It is also possible to use a layer of HfO₂ thick enough that it cannot support direct tunneling, but it can become conducting thanks to doping. This is the case of the recently reported epitaxial Y-doped HfO₂ with a thickness of 4.5 nm.⁴¹⁸ In this case, a polarization-modulated transition from Schottky-barrier-controlled charge transport to Ohmic conduction is observed with an on/off ratio of up to 540. Extending the concept of tunnel junction to these other more complex structures (even if direct tunneling is not the mechanism in place) opens a large number of possibilities for device design and optimization in the near future.

Finally, recent technological improvements allow for engineering the top electrode independently of the rest of the device, leading to a much better understanding of the bottlenecks in device performance.³⁶⁰ A very interesting line of research may come from combining 2D semiconductors with HfO₂-based FE films. TER up to 10³ for biases below 1 V in Hf_0.5Zr_0.5O₂ FTJs has been reported with MoS₂ as the electrode.^419,420 The future looks bright for FTJs.

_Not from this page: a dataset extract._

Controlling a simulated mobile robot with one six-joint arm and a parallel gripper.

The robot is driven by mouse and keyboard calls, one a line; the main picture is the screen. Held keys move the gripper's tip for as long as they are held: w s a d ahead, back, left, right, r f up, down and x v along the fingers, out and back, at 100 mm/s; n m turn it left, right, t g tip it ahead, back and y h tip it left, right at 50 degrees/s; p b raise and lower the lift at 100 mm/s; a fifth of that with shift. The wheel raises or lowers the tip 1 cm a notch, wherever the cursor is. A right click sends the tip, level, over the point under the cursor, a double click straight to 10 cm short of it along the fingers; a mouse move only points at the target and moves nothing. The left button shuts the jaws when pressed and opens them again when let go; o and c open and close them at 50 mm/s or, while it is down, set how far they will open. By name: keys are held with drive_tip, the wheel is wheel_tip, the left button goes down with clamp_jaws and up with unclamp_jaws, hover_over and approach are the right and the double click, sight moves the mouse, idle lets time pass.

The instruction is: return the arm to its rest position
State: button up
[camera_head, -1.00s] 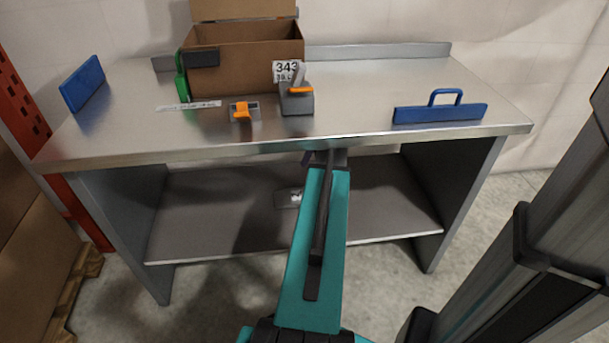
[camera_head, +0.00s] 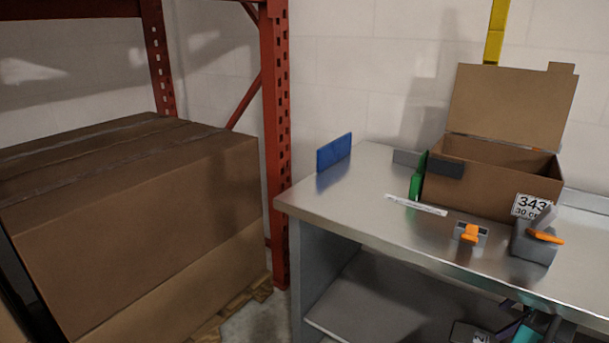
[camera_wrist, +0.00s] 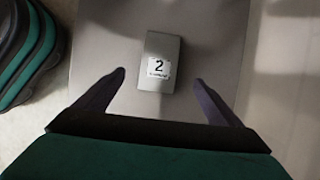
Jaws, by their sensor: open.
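My gripper (camera_wrist: 160,95) is open and empty in the wrist view, its two dark fingers spread apart. Beyond the fingers, a small grey box with a "2" label (camera_wrist: 158,78) lies on the grey lower shelf (camera_wrist: 105,40); nothing shows the fingers touching it. In the head view only part of my arm shows at the bottom right edge, by the bench front, and the fingertips cannot be made out. The labelled box is partly visible there too, low beside the arm.
The steel bench (camera_head: 340,203) holds an open cardboard box (camera_head: 480,186), a grey dispenser with an orange lever (camera_head: 533,243), an orange-and-grey piece (camera_head: 470,234), a green item (camera_head: 417,178) and a blue plate (camera_head: 334,152). A large carton (camera_head: 140,230) and red rack post (camera_head: 276,140) stand at left.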

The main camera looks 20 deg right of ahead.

Despite existing challenges concerning reliability, thanks to the advent of hafnia-based ferroelectrics and their unprecedented polarization retention behavior upon extreme miniaturization, FTJs that use 1–2 nm thick layers as the tunnel barrier are, finally, a realistic option in the memory roadmap, both for the development of digital RAM as well as for memristive devices for brain-inspired information processing.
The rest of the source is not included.